In the event that a policy decision is made that diverges from the advice of the scientific community, scientists shall request, as necessary, accountability to society from the policy planner and/or decision maker.

In Japan, it seems that the nuclear industry and the government was guilty of ignoring available scientific evidence about the safety of the Fukushima Dai-ichi power plant [4]:

“.. research on the Jogan tsunami of 869 AD has shown that such heights should not be considered “unanticipated” along the part of the Japanese coast that includes the Fukushima
nuclear complex. However these probabilities were ultimately dismissed through the internal discussion of the division on the grounds that they were ‘academic’.”

Under their new code, Japanese scientists would have had a mandate to publicly challenge their government to raise safety standards and to fully explain the risks as well as the benefits of nuclear power. This new code empowers Japanese scientists to hold policymakers to account in public if they ignore or dismiss the scientific advice they receive. It is a call it arms for the Japanese science community.

The critic and conscience

There is no equivalent clause in our code, although it does state that members should have the aim of “fostering of informed critical responses to issues relating to science, technology, or the humanities”. Rather, the intent of the Japanese code seems much closer to that of the New Zealand Education Act, which states that universities must act as the “critic and conscience of society”. Indeed, academics in New Zealand often turn to this description of their role when confronting the difficult decision of when to speak out on controversial issues.

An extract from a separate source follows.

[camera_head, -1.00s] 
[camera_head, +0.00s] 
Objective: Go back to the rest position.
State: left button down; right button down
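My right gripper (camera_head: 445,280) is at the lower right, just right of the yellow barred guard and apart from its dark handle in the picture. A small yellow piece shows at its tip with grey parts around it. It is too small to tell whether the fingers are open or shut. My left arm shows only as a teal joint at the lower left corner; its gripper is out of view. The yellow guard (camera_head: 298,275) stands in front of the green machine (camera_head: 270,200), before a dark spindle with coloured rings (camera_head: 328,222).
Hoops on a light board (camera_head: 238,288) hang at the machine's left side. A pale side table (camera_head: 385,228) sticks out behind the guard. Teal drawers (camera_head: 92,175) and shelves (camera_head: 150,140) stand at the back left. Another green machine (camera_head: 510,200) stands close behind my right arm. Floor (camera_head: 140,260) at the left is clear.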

But while New Zealand academics are empowered in this way, scientists in our Crown Research Institutes are not. And as Dr Gaston points out in her blog, even academic scientists have come under attack when trying to give science advice on difficult matters.

Could New Zealanders be put at risk by officials who ignore scientific evidence? If you don’t think it could happen here, I suggest you read the independent report into last year’s Fonterra botulism scare: some of the findings of this report echo those of the Fukushima Dai-Ichi enquiry. We got away with it in the end; sadly, the Japanese didn’t.

Most scientists accept that scientific knowledge is just one of the factors that politicians and policy-makers must take into account when making decisions. In return, scientists expect their advice to be weighed seriously by politicians, whether or not that advice is ultimately followed. Indeed, John Key was the first New Zealand Prime Minister to appoint a Chief Science Advisor, but as he says “we don’t always like his advice and we don’t always listen to him.”

However, there is a difference between weighing scientific advice alongside other concerns, and the undermining or outright rejection of that advice as being without merit. When politicians neglect to weigh the scientific evidence adequately, lives and livelihoods are put at risk. It is chilling to compare the dismissal of the risks of tsunami by Japan’s nuclear industry (‘academic’) to Key’s put down on BBC Hardtalk of Dr Mike Joy, the Massey University scientist who has drawn attention to the deteriorating quality of our rivers and lakes:

He’s one academic, and like lawyers, I can provide you with another one that will give you a counterview.

Dr Gaston and Sir Peter have kicked off a very timely discussion of how best to ensure that the voice of the scientific community is not muzzled or ignored by politicians or policy-makers, as so tragically occurred in Japan. We have an opportunity to strengthen our Code of Ethics* in a way that would protect the ability of both academic and CRI scientists to speak out on difficult issues. The public’s confidence and trust in the scientific community rests on our ability and willingness to stand up when the public interest is threatened.

 

* Although a change to the Code of Ethics would not supersede the employment relationships between the CRIs and their scientists, their act requires that CRIs “comply with any applicable ethical standards”, which would presumably include relevant sections of the Royal Society’s code.

[1] A Nation of Curious Minds – A National Strategic Plan for Science and Society, July 2014.

[2] Code of Conduct for Scientists – Revised Version – (Approved at the executive board of the Science Council of Japan on Jan. 25, 2013, and translated from the original Japanese version)

[3] “Japan nuclear plants ‘still not safe’” Al-Jazeera News, 23 July 2012.

[4] Y. Funabashi and K. Kitazawa “Fukushima in review: A complex disaster, a disastrous response”. Bulletin of the Atomic Scientists (1 March 2012).


3 Responses to “Scientists need to hold policy-makers to account”

  • I’m confused as to why the Fonterra botulism scare appears as an example of officials ignoring scientific advice. That problem appeared to have several major contributing factors.

    1. Using a torch to examine the internals of working plant, with the torch being sucked in and the plastic lens shattering. Surely other contaminants could also be sucked into the inlet pipe, so did the plant SOP permit such activity – if so, why wan’t the torch suitably robust and secured externally?.
    2. Assembling a rework system for the contaminated product and using only alkali cleaning processes without an acid clean. The cleaning protocols for such rework systems should have been validated for such non-routine assemblies.
    3. Using Agresearch to identify whether botulism was present, when their proposed testing regime was inadequate to deliver an unambiguous result. The scientists should have been explicit about the limitations of their testing before starting.

    If anything, the officials took too much notice of scientists.

  • How does a scientist know when the public interest is threateaned? There is a danger that the scientist might actually be parading his or her own interest as the public interest. In your presentation at MSD on Tuesday you presented evidence for those most strongly claiming objectivity turning out to be less objective than they actually thought. It seems to me there is a similar problem here. A scientist standing up in the face of a percieved threat to the public interest would need to carefully examine his or her own motives and fitness to decide. Crossing a line here would not be in the science community’s interest in gaining or maintaining the public’s confidence and trust.